__Data extract__.

▶

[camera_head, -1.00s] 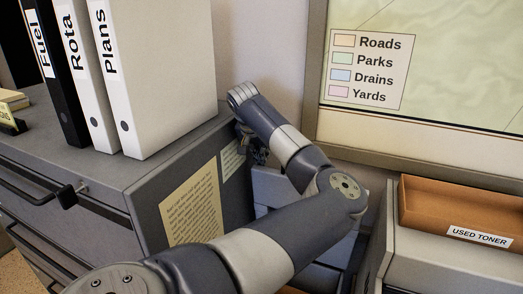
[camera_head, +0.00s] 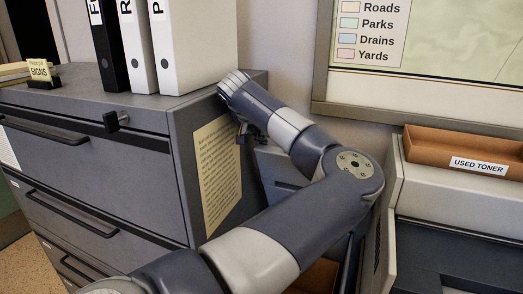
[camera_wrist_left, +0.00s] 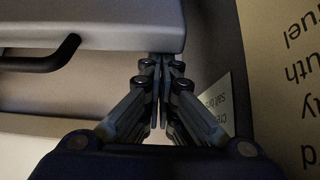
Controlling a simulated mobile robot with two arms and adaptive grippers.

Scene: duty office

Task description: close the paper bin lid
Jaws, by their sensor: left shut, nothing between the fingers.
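A blue-grey panel (camera_head: 277,165) stands in the gap right of the grey cabinet, mostly hidden behind my left arm. It looks like part of the paper bin, and I cannot tell lid from body here. In the left wrist view a pale panel (camera_wrist_left: 110,22) with a dark handle (camera_wrist_left: 45,58) lies at upper left; it may be the lid. My left gripper (camera_head: 250,137) hangs in the gap close to the cabinet's side. In the left wrist view its fingers (camera_wrist_left: 158,92) are together and empty, near the pale panel's right edge. My right gripper is not in view.
The grey cabinet (camera_head: 90,160) has protruding drawer handles and a yellowish notice (camera_head: 217,178) on its side. Binders (camera_head: 195,45) stand on top. A pale machine with a "USED TONER" tray (camera_head: 465,150) stands right. A framed map (camera_head: 450,40) hangs behind. The gap is narrow.

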◀

__Work to complete__.
From the line containing "Task description: close the paper bin lid" through the final line of the listing above, retype every line exactly; leave out everything else.

__Answer below__.
Task description: close the paper bin lid
Jaws, by their sensor: left shut, nothing between the fingers.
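A blue-grey panel (camera_head: 277,165) stands in the gap right of the grey cabinet, mostly hidden behind my left arm. It looks like part of the paper bin, and I cannot tell lid from body here. In the left wrist view a pale panel (camera_wrist_left: 110,22) with a dark handle (camera_wrist_left: 45,58) lies at upper left; it may be the lid. My left gripper (camera_head: 250,137) hangs in the gap close to the cabinet's side. In the left wrist view its fingers (camera_wrist_left: 158,92) are together and empty, near the pale panel's right edge. My right gripper is not in view.
The grey cabinet (camera_head: 90,160) has protruding drawer handles and a yellowish notice (camera_head: 217,178) on its side. Binders (camera_head: 195,45) stand on top. A pale machine with a "USED TONER" tray (camera_head: 465,150) stands right. A framed map (camera_head: 450,40) hangs behind. The gap is narrow.

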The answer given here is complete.